I just landed a sweet job at a gym. I would certainly be the kid at the candy store. Free weights, machines, squat rack, you name it. It couldn’t be better.
…Or so it seemed. For the first time, I was personally introduced to the fact of functional training. I’ve got to witness the pasty, mediocre (or even below that) people hail total body training and six packs.
Of course, this gym isn’t catered to the hardcore types, to those who enjoy the gym smell and the stains of rust on their calluses, to those “oddball juicing freaks” that use -gasp- split routines. Split routines in the 2000s? What the fuck?
I told one of the personal trainers working there that I used split routines, wanted to get big, and wanting to be strong as fuck. Nothin’ wrong with that, right? …Right?
Wrong.
My ideology was severely wrong. “Man, you should be training for functionality”, he told me. This 5’7", 155lb, 10% body fat trainer went on, praising himself for only doing dips for his triceps. He said when he was interested in getting big, he could squat 400. Mr. High and Mighty 400 (I laughed to myself inside, of course). He also only did pullups and a couple of rowing movements for his back.
It’s funny, too-all these functional trainers have spreadsheets about nutrient timing, intake, and calories, grams, etc. Here I am eating two double cheeseburgers two hours after eating half a box of spaghetti with chicken breast. Guess who’s better looking, stronger, and getting bigger? You may even be suprised.
He said that bodybuilders, with them neglecting their aerobic systems, are the same as morbidly obese people (aerobically speaking), but look great. If us stupid bodybuilders would train for functionality, we would be hell of a lot healthier. Hell, we could even run up a flight of stairs!

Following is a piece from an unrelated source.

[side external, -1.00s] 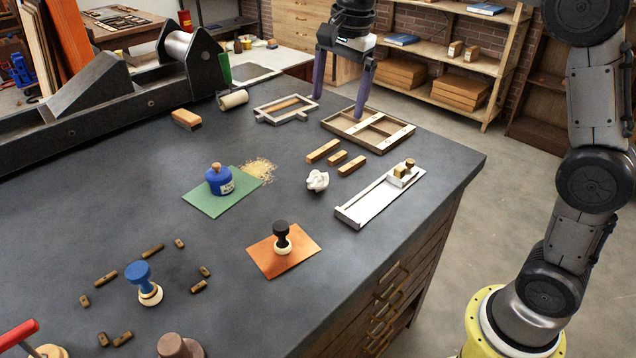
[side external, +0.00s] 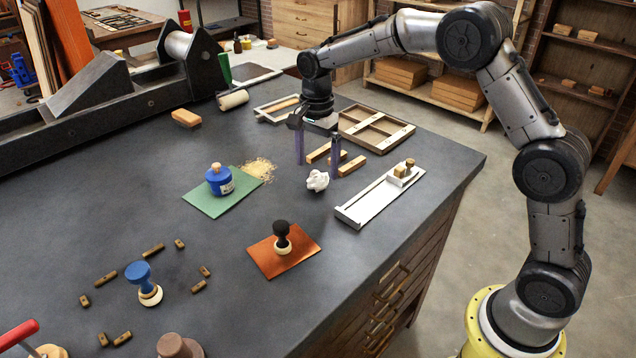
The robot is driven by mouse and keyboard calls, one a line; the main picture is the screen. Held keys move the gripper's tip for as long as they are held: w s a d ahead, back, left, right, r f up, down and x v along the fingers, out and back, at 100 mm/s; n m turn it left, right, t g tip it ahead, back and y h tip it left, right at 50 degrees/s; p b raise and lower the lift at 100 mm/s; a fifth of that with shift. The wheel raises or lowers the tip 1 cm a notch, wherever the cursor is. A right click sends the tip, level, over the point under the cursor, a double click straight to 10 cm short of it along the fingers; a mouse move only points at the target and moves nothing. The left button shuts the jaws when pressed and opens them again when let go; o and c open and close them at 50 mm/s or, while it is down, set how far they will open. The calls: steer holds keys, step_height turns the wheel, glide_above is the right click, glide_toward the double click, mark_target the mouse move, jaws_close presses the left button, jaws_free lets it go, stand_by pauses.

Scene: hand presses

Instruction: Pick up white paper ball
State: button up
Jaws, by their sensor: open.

I stared blankly at him for a moment, and, letting my testosterone get to me, I replied-“You’re saying that if I bench 400, squat 800, and deadlift 600, and then I punch and knock the fucking shit out of you, you still wouldn’t consider those lifts functional, even though I functionally knocked your ass out?”
He then went off about how much more faster he would be, and he would land more punches in due to his “functional training”. I asked him, “Well, since you substitute power with speed, those punches would feel like taps to someone that actually has adequate muscle mass.” I waited for a reply as he began to stutter, seizure, and make buzzing noises with sparks.
I stumped functionality. I found out that day that functionality is about getting lean and maintaing a six pack, staying quick on your feet, and working your whole body in training sessions.
As long as you don’t get big (people below 6 feet never go above 180, and those above 6 feet never go above 210), stay lean, stay fast, and never use heavy ass weight, you too can enjoy your functional life, your…
…Mediocrity.
By the way, I have nothing wrong with training like that, just don’t call it functional training. If you’re training for functionality, then you are training to do a specific function. The majority of those doing “functional training” are office workers, golfers, just average day-to-day people.
I train for a specific function, but not sitting around or working in a garden, or taking it easy. If you’re going to use “functional training”, you better fucking realize that everyone here is undertaking functional training. Yes, even the split routine guys like myself.
Thoughts/comments on using the term “Functional training”, or using routines that could be called that?